The career of French violinist Jean-Luc Ponty, 64, is a tale of two lengthy phases. By his early 30s, he’d played with his hero Stephane Grappelli; recorded and toured with the Mahavishnu Orchestra and Frank Zappa, and put an exclamation point on a 15-year solo career by recording his 1977 masterpiece Enigmatic Ocean. On his latest CD, The Acatama Experience, Ponty looks back to this youthful growth period, if only for a few minutes.

Guitarist Allan Holdsworth’s signature legato soloing on “Point of No Return” recalls the Enigmatic Ocean supergroup (Holdsworth, guitarist Daryl Stuermer, keyboardist Allan Zavod, bassist Ralph Armstrong and drummer Steve Smith). The rest of The Acatama Experience largely recalls the latest 30-year phase, during which Ponty transformed himself from an important cog to the wheel itself.

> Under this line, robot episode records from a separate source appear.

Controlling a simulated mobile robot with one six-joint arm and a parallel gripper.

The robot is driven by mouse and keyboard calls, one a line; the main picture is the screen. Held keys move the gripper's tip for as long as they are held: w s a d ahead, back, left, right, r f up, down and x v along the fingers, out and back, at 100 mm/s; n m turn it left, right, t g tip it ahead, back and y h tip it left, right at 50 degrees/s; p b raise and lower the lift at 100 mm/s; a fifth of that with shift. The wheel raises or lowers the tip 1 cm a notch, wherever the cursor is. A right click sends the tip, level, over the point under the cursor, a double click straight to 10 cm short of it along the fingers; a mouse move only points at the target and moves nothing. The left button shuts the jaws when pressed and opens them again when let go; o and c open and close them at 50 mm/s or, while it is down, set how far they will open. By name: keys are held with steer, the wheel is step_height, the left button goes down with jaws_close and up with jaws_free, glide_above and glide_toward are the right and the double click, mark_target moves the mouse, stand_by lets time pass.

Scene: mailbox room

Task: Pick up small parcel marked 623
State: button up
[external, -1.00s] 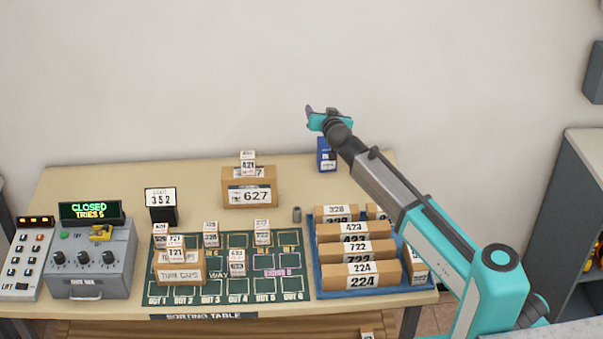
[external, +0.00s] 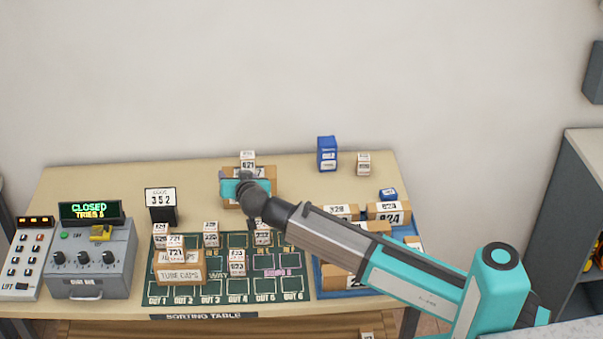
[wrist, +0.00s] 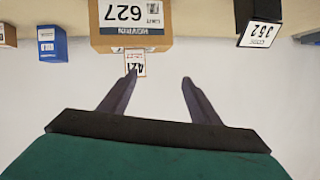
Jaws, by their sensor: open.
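No label clearly reads 623. Small white-labelled parcels stand on the green sorting mat (external: 206,290); one at the middle front (external: 237,262) and one at the back right (external: 262,233) have labels too small to read surely. Another small parcel (external: 363,163) stands at the table's back right, its number unclear. A small parcel that looks like 421 or 621 (external: 248,160) sits on the 627 box (external: 230,203); both show upside down in the wrist view, the parcel (wrist: 135,63) near my left fingertip. My gripper (wrist: 153,82) is open and empty, in front of the 627 box in the external view.
A blue box (external: 327,153) stands at the back, a small blue cube (external: 388,194) on a carton at the right. The blue tray (external: 318,285) holds several cartons, partly behind my arm.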

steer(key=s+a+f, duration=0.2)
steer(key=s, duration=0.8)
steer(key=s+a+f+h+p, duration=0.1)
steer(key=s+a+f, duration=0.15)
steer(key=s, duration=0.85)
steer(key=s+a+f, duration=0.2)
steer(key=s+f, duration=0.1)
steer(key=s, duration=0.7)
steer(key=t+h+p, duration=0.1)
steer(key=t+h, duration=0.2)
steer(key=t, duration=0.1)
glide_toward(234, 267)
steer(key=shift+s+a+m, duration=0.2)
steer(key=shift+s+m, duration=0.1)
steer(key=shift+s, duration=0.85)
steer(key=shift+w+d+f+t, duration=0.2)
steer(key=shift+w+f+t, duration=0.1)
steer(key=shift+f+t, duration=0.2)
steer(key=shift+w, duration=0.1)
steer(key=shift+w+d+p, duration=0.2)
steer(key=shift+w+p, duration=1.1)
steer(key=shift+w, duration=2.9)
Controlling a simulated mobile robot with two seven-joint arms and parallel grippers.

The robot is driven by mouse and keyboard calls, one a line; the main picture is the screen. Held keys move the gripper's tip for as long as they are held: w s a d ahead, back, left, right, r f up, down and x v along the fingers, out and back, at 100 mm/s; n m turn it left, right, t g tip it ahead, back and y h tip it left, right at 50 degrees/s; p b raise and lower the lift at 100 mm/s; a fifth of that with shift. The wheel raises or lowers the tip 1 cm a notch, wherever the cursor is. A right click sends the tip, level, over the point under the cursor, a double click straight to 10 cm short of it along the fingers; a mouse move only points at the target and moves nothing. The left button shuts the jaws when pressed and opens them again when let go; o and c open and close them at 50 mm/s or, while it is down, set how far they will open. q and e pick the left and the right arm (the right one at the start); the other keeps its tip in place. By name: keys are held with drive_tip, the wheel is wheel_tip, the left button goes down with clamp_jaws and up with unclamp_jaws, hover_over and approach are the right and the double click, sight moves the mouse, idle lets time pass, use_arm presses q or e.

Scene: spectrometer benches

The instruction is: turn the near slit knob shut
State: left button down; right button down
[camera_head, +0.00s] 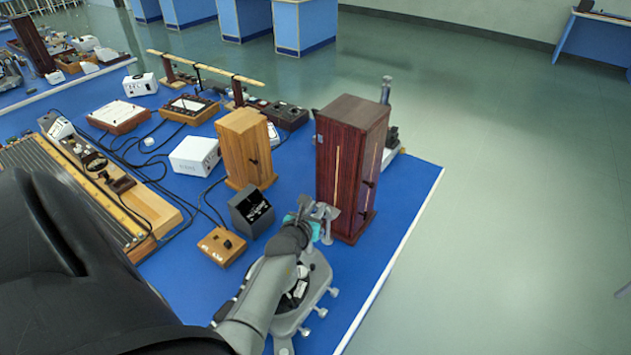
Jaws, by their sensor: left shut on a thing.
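A grey spectrometer (318,288) stands near the front right edge of the blue bench, partly covered by my left arm. My left gripper (318,214) reaches over it from the lower left. Its fingers are at the spectrometer's upper part, just in front of the dark red wooden cabinet (338,150). The gripper is shut on a small part there, which I take to be the near slit knob. The knob is hidden by the fingers, so its angle and the slit opening cannot be seen. My right gripper is not in view.
A black box (250,212), a small wooden box with a knob (221,246) and a light wooden cabinet (245,148) stand left of my gripper. White boxes and cables lie farther left. The bench edge (404,246) is close on the right, with open floor beyond.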

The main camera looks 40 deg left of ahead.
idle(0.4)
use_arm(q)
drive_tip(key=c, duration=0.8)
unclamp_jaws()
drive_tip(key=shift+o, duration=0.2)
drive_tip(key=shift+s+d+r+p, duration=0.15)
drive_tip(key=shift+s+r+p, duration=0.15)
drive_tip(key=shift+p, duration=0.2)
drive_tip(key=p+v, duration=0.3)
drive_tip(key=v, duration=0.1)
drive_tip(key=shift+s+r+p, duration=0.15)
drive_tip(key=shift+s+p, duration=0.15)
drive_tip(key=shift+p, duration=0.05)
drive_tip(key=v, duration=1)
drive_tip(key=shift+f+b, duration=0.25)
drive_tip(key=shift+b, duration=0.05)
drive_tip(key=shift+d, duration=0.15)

Other than a funky, modernized cover of Bud Powell’s “Parisian Thoroughfare” and keyboardist William Lecomte’s “Euphoria,” all compositions are by Ponty. Guitarist Philip Catherine guests on a few tracks, like “Back in the 60’s,” where he aids Ponty in making a different homage to the past. The violinist has a long-standing core band (Lecomte, bassist Guy Nsangué Akwa, drummer Thierry Arpino and percussionist Taffa Cissé) that’s arguably his best during the second stanza of his career. But they primarily serve as setup men for solos by Ponty, who even performs “Desert Crossing” and the title track unaccompanied.

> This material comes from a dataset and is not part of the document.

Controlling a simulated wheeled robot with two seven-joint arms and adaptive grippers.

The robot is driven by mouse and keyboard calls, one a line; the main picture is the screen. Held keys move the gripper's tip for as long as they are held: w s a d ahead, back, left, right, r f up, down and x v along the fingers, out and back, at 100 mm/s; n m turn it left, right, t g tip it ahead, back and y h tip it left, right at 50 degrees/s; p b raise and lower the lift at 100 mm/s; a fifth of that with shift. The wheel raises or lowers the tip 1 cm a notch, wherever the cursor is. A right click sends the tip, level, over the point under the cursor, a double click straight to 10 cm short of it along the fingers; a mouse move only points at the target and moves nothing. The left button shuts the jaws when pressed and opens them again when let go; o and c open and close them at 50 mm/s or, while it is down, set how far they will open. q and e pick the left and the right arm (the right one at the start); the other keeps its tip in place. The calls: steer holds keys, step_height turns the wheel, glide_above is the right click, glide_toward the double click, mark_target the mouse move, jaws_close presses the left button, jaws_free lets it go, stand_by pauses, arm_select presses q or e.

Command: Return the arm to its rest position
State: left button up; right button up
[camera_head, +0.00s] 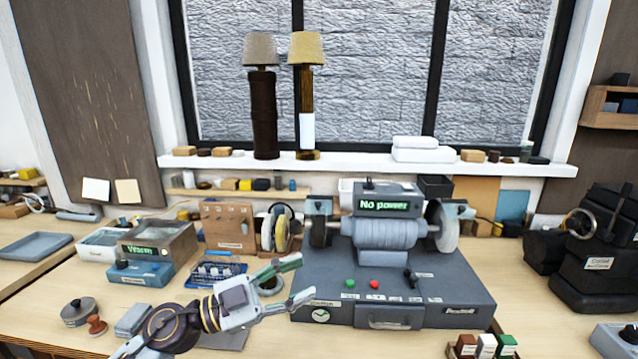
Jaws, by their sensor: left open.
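My left gripper (297,281) comes in from the lower left and hangs over the bench in front of the grinder. Its two fingers are spread apart, and I see nothing between them. My right gripper does not show. Two lamps stand on the window sill: one with a grey shade (261,50) and a dark body, one with a yellow shade (306,48) and a part-white body.
A bench grinder (385,235) on a grey base (455,290) reads "No power". A blue box (143,272) and a unit reading "Warm" (160,245) stand left. A black machine (600,260) is far right. Bare bench (540,300) lies between.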

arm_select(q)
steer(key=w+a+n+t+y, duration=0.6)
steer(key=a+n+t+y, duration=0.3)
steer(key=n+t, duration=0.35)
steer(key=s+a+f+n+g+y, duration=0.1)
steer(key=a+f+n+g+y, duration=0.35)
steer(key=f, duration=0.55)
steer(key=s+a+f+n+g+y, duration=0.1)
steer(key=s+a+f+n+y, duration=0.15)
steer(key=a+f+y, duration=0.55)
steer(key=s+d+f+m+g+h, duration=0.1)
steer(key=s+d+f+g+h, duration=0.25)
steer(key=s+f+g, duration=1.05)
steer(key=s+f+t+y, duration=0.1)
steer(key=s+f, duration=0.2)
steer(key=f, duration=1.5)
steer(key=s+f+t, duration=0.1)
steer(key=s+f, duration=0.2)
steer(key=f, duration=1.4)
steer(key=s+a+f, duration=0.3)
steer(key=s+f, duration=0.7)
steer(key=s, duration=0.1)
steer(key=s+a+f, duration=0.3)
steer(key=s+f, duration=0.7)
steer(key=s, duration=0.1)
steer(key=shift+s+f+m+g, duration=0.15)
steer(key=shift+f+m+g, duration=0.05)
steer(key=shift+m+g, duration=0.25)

When other players get involved, as Akwa does by soloing on the jig “Celtic Steps,” the mood brightens. Ponty started using programming, effects and sequencing to backdrop himself during the synthesized 1980s, a trend he’s continued ever since, despite his ace French and West African bandmates. The cover of The Acatama Experience reads “Jean-Luc Ponty & His Band,” something that applies more in theory than in practice.